### Material provided:
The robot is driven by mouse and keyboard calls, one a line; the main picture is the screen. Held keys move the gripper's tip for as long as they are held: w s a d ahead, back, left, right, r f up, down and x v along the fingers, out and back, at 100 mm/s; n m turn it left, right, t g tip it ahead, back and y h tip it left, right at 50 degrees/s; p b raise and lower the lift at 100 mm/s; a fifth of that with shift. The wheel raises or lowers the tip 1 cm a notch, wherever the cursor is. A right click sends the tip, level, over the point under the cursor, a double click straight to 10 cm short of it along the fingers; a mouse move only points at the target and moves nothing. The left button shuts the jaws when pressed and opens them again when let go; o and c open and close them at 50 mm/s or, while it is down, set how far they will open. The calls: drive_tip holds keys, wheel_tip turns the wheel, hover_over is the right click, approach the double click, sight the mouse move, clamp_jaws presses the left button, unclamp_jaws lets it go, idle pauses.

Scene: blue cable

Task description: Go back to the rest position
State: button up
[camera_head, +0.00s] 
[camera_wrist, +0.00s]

### Aim of the task:
Tally up the lines in the preceding listing that contain the string "button". Respond with the number and nothing else.

### The output:
2